And in Australia, comparable sales in September were solid and represented the highest comp since August 2012.
The market is focused on leading with affordability and convenience by relaunching its Loose Change Menu with additional value options and providing a new way for customers to enjoy McCafe beverages and that's through the drive-through.
And as I mentioned earlier, with aggressive support of the franchisees, the market is scaling Create Your Taste in 2015 as part of our McDonald's Experience of the Future rollout.
Around the world, we are changing and we're doing it aggressively.
Our business is financially strong and so is our conviction and the future of brand McDonald's and what we know we can become for our customers.

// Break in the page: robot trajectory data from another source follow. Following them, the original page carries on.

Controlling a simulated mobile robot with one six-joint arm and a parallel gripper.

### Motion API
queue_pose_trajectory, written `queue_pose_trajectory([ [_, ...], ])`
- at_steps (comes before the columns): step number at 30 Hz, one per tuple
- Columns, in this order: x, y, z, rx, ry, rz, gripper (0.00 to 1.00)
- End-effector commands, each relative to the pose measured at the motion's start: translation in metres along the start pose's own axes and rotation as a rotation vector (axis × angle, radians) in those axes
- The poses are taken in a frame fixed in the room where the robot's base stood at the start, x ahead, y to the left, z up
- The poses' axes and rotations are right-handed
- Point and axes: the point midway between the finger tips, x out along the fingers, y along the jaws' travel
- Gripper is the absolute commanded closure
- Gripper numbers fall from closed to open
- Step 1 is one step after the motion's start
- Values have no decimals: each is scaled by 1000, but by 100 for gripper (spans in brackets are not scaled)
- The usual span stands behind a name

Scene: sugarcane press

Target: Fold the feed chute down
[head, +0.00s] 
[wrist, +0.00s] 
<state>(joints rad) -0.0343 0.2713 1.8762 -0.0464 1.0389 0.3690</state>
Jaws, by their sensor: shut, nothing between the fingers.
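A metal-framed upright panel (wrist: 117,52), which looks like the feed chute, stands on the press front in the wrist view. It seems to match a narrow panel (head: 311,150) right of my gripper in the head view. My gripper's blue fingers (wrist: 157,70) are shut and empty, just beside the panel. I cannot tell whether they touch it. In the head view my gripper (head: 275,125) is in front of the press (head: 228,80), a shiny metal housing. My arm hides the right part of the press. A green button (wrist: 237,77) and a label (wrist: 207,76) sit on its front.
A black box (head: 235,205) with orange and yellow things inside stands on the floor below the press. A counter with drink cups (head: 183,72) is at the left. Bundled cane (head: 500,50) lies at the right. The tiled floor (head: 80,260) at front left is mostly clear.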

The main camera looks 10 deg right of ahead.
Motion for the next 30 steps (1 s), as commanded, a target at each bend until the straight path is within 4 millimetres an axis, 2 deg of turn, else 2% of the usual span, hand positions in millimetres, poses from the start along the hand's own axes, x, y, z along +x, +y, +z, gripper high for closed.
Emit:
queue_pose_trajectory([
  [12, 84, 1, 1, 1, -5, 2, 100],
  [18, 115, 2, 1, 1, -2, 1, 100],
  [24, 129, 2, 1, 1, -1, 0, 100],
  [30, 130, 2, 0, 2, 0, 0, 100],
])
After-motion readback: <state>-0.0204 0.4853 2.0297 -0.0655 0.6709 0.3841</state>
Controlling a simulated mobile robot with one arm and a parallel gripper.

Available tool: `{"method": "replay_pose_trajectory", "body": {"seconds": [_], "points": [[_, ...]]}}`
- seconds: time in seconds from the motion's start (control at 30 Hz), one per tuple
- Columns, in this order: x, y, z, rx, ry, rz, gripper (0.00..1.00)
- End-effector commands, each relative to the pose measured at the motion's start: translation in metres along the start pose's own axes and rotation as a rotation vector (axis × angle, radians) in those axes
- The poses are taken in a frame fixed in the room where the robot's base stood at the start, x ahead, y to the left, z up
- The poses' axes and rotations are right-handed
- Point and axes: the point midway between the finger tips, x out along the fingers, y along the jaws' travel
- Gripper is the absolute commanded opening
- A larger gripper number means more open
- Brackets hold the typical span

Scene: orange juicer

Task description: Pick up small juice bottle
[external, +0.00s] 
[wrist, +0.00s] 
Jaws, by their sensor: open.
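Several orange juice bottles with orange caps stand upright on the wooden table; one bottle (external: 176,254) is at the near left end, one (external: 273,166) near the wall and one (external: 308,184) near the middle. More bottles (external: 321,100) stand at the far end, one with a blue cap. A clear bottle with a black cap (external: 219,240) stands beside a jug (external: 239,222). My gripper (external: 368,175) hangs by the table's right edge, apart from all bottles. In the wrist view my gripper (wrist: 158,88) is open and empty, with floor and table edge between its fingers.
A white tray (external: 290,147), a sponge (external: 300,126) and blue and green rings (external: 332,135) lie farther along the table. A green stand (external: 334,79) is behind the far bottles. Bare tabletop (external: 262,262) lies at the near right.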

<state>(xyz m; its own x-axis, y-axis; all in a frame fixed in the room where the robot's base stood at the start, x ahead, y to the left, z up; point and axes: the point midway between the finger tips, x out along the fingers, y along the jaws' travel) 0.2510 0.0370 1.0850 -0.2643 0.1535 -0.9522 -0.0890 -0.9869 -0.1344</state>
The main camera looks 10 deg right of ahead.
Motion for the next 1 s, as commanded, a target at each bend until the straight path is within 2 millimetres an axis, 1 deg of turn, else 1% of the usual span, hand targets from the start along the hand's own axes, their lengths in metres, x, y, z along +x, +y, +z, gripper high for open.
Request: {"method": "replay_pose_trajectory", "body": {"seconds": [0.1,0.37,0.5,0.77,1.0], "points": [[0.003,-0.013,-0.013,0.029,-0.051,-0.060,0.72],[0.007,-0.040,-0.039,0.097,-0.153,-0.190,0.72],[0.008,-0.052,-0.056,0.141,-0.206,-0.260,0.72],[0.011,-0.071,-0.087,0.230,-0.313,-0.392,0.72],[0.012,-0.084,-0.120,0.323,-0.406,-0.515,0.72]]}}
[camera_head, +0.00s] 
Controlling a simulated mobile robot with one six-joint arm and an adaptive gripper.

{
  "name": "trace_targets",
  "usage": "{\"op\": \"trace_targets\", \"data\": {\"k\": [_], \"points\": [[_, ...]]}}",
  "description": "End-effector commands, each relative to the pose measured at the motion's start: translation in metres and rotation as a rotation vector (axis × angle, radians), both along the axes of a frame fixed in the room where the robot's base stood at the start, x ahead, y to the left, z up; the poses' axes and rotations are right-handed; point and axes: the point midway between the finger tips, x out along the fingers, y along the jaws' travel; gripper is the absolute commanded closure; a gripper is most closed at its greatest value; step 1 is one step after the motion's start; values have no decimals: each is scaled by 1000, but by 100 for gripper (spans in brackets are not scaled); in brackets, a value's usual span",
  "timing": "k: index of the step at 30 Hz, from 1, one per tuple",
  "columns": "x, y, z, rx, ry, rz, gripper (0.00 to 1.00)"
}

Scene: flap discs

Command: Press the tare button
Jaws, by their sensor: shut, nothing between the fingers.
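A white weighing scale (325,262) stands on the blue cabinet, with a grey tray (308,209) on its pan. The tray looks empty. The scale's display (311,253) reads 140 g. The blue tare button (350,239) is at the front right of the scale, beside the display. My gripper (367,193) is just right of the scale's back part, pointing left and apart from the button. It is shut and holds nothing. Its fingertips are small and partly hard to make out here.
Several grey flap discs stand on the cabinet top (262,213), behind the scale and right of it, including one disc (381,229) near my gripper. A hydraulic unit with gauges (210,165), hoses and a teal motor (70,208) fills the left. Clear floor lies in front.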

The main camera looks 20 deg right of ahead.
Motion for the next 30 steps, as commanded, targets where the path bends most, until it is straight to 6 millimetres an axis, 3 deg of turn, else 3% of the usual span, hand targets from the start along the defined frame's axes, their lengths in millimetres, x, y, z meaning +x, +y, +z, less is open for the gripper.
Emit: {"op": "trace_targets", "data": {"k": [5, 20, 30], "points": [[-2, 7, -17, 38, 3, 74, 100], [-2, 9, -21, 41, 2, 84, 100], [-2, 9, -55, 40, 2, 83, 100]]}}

I'm excited about the work that's coming to life in our markets around the world.
We're tackling our challenges head on.
We're building on the power of our unique operating model of franchisees, suppliers and employees to position our business to deliver strong performance to our system and to our shareholders over the long term.
Now I'd like to turn it over to Pete for some additional texture on our performance.
Pete Bensen - Senior EVP & CFO
Thanks, Don and hello, everyone.
In my nearly seven years as CFO, third-quarter 2014 was perhaps the most challenging because of the confluence of factors all pointing in the same negative direction.
Similar to Don, I will depart from the usual approach to my prepared remarks.
Instead of walking through the income statement, I'll begin by discussing the four most significant factors impacting quarterly results.
From there, I will provide the usual updates on some key quarterly numbers -- commodities, pricing and currencies.
Then lastly, I will address a couple of topics that I recognize are of utmost interest to you -- our spending levels and our business model.
Let's begin by reviewing the significant decline in third-quarter earnings per share versus a year ago, which was primarily due to four factors.
The first was a much higher effective tax rate of 44.4%.
As indicated in our August sales release, we expected the third-quarter rate to be above our annual range of 31% to 33% primarily due to a change in our earnings mix.
Subsequent to that sales release, two additional factors drove the effective rate even higher.
The tax and interest costs associated with an unfavorable foreign tax court ruling impacting 2003 through 2008 and the impact of additional changes in tax reserves related to income tax audit progression in certain foreign jurisdictions.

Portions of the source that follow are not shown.